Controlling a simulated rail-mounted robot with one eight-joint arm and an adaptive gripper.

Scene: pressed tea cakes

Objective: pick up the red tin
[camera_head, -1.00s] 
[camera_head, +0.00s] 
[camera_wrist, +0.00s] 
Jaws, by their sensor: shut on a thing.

= = = =

- _Your goal_
Nothing should be left out: repeat all of the data exactly.

- _Response to the exercise_
Controlling a simulated rail-mounted robot with one eight-joint arm and an adaptive gripper.

Scene: pressed tea cakes

Objective: pick up the red tin
[camera_head, -1.00s] 
[camera_head, +0.00s] 
[camera_wrist, +0.00s] 
Jaws, by their sensor: shut on a thing.

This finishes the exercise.